## BEGIN

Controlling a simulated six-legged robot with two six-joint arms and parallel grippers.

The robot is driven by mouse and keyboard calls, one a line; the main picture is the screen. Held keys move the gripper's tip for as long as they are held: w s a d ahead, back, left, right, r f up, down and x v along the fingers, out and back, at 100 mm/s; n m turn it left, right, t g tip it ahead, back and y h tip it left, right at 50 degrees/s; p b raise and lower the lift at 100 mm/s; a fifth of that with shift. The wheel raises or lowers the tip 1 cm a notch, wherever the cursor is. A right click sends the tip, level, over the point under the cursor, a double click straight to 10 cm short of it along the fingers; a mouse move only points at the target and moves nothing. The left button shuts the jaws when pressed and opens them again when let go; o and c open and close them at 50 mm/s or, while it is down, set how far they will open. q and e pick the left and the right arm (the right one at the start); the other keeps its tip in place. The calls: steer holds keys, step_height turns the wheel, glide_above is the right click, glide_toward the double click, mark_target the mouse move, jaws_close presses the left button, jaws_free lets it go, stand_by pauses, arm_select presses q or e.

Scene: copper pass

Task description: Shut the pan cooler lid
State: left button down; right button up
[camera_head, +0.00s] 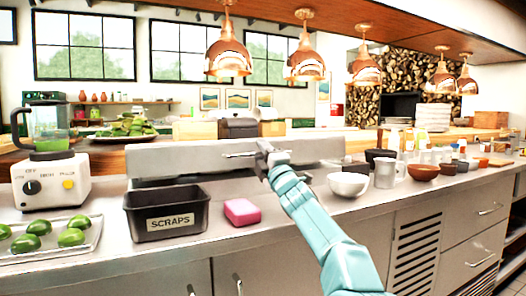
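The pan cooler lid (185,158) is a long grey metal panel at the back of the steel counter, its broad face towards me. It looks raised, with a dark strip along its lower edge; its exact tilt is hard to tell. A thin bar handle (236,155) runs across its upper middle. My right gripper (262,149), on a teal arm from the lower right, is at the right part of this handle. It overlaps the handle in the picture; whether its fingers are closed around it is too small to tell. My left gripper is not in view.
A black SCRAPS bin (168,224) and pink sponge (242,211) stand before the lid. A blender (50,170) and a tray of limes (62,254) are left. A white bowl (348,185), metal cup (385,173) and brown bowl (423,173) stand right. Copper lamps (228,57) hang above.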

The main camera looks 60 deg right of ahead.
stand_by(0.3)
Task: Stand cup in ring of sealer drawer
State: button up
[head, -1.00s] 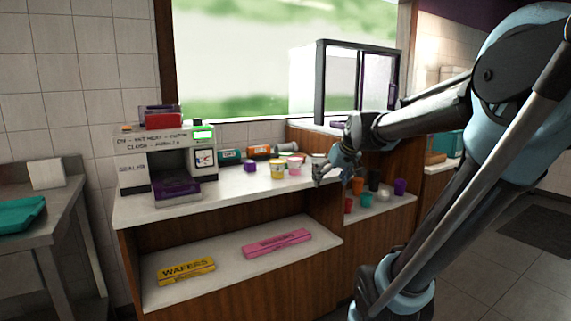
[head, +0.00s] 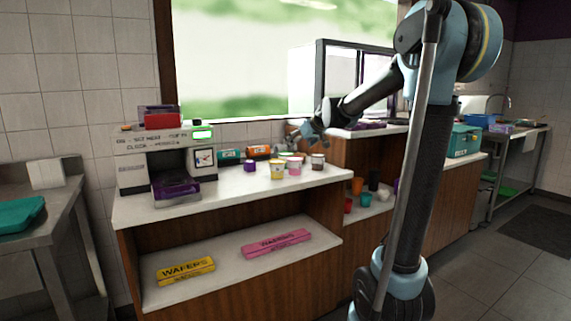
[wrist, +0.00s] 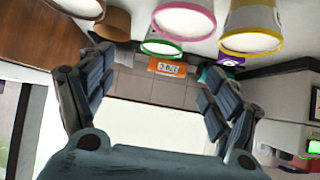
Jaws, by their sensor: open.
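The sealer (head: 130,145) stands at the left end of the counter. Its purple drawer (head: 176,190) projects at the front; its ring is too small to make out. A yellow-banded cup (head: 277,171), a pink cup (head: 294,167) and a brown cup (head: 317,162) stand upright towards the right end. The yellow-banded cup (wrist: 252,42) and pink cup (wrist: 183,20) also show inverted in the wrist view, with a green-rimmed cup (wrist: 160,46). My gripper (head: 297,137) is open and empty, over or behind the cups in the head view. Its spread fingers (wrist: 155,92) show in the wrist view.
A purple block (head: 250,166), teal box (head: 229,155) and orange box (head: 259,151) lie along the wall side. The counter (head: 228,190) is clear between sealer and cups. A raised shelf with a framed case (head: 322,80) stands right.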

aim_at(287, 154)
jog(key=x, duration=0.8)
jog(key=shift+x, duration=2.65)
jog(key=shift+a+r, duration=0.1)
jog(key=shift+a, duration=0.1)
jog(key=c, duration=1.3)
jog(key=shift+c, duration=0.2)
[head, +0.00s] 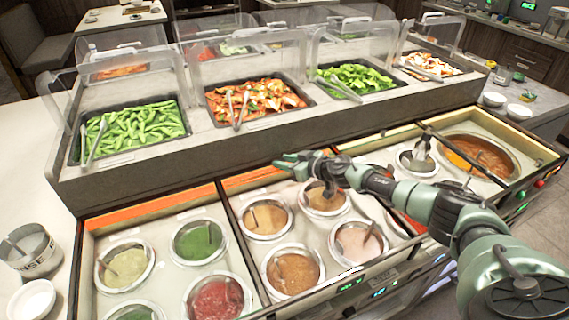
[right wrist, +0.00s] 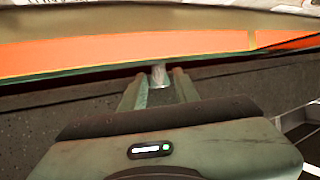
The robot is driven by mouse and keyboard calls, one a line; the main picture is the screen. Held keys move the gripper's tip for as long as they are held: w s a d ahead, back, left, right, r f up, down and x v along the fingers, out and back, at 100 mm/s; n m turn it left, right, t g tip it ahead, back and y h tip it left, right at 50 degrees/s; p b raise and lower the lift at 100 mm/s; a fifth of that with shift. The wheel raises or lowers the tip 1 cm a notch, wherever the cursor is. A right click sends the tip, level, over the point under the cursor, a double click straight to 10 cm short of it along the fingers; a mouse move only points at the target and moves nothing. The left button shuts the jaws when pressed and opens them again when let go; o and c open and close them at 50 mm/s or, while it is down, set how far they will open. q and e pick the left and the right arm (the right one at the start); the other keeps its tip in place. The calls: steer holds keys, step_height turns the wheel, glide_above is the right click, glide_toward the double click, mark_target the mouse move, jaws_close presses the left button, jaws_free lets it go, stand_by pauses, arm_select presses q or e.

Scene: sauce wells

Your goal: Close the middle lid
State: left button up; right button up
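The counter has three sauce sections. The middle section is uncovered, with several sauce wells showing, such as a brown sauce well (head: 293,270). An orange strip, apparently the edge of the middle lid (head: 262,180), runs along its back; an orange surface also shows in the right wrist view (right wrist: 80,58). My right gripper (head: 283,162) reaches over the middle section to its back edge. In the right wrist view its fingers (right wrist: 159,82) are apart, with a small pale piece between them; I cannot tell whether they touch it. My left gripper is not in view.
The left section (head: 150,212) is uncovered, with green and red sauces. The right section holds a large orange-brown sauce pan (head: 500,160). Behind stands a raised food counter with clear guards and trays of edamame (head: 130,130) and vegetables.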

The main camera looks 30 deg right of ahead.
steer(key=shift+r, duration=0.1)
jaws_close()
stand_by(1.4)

## END
## BEGIN

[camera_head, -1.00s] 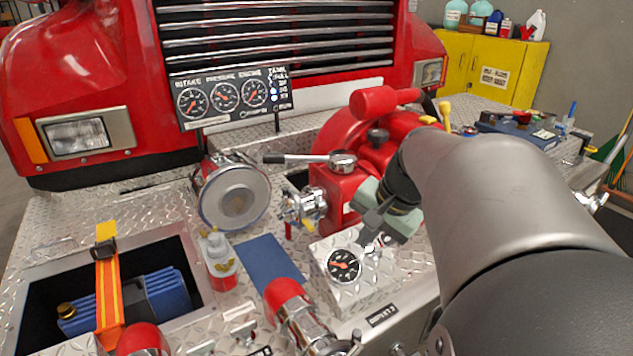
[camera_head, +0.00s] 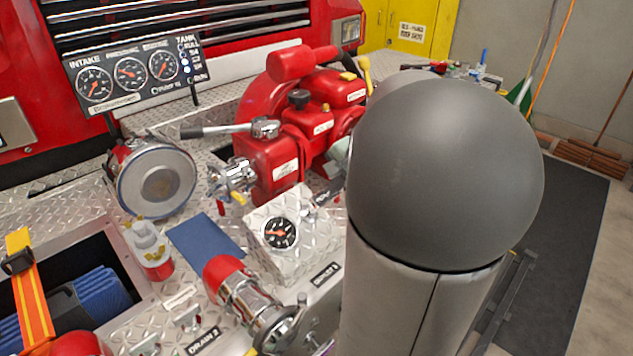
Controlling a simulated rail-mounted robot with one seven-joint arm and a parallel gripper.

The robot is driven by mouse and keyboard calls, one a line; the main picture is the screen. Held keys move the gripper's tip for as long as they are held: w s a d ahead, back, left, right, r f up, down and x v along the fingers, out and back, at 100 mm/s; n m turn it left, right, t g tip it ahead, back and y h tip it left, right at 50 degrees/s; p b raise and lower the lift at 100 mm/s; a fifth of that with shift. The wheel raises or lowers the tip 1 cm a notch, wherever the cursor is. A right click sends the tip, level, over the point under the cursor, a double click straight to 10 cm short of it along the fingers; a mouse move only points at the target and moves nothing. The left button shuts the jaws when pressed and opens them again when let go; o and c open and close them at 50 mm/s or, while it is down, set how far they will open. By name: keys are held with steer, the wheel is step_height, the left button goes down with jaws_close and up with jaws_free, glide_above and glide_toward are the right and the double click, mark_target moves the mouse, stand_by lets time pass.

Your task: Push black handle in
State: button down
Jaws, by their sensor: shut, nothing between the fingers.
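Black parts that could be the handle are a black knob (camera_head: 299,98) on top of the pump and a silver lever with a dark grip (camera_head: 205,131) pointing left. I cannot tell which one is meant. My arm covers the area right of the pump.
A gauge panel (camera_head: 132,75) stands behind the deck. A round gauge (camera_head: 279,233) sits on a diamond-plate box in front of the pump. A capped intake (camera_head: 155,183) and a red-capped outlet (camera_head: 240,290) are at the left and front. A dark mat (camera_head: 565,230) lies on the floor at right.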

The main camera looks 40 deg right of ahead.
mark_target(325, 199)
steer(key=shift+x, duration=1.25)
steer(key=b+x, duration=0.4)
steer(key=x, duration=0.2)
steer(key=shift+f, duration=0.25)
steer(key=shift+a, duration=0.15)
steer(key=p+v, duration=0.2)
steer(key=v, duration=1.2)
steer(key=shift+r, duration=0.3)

## END
## BEGIN

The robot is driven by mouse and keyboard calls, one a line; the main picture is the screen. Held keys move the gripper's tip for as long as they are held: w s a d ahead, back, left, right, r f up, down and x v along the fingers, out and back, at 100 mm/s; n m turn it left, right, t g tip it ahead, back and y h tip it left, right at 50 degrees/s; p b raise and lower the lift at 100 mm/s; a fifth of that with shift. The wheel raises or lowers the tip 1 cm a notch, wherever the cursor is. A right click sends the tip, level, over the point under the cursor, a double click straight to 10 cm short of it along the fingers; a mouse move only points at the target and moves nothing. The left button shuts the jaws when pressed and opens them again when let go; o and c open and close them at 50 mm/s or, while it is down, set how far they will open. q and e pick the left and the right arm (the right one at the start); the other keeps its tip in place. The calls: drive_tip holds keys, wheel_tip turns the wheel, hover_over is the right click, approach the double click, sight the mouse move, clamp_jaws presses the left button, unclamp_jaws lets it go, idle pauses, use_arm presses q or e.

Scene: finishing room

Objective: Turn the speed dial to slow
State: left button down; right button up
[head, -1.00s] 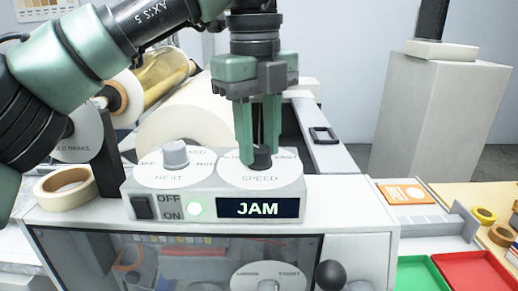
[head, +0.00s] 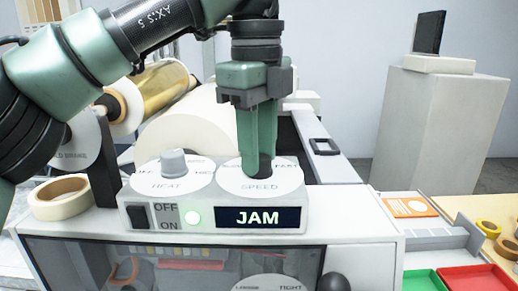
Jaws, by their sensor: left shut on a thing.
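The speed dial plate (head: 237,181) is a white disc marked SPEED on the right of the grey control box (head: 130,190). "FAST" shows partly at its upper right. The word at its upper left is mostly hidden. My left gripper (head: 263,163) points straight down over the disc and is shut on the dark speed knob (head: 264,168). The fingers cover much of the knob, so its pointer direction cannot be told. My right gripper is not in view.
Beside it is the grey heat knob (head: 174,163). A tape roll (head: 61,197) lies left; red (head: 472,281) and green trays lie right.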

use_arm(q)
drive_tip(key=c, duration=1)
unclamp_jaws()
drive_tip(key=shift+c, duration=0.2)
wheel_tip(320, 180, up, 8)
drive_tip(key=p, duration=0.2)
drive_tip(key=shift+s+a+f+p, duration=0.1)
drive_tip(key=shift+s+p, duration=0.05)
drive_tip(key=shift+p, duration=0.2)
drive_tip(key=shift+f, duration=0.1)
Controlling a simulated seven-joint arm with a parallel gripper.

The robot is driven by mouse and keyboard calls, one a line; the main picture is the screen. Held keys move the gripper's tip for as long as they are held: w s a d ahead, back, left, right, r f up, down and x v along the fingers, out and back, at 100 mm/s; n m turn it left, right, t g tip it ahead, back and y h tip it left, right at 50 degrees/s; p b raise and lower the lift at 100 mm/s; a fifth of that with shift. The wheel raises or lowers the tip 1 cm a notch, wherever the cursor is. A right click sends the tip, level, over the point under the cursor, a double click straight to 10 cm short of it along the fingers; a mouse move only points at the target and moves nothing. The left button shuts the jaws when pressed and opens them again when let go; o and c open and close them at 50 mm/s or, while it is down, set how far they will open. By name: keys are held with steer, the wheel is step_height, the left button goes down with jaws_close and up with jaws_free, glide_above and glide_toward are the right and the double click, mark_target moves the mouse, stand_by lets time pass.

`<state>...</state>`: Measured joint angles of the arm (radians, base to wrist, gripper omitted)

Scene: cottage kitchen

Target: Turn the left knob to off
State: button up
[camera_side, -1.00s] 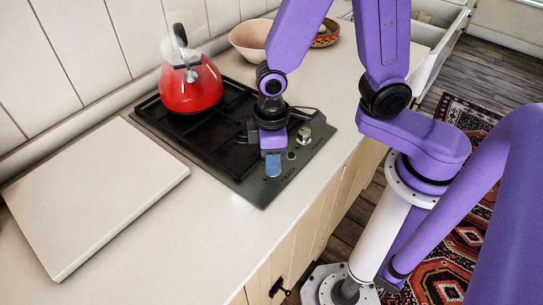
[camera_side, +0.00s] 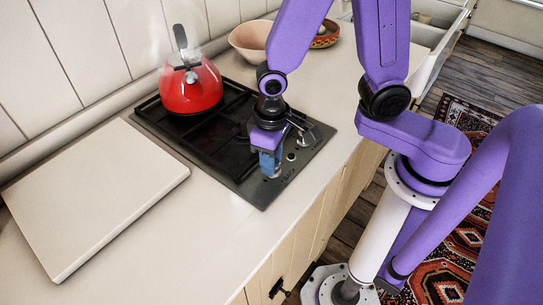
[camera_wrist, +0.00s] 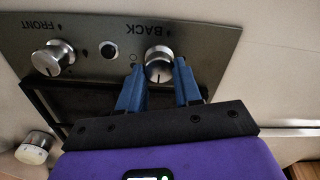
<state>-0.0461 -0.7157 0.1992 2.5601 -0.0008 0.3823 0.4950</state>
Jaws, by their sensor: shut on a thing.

## END

INSTRUCTION » Using the data above, copy exactly the lines from the one containing "Scene: cottage kitchen" to the one containing "Jaws, by their sensor: shut on a thing.", inclusive. Exclude the pictures.

OUTPUT FOR THIS EXERCISE »
Scene: cottage kitchen

Target: Turn the left knob to off
State: button up
[camera_side, -1.00s] 
[camera_side, +0.00s] 
[camera_wrist, +0.00s] 
<state>-0.0461 -0.7157 0.1992 2.5601 -0.0008 0.3823 0.4950</state>
Jaws, by their sensor: shut on a thing.

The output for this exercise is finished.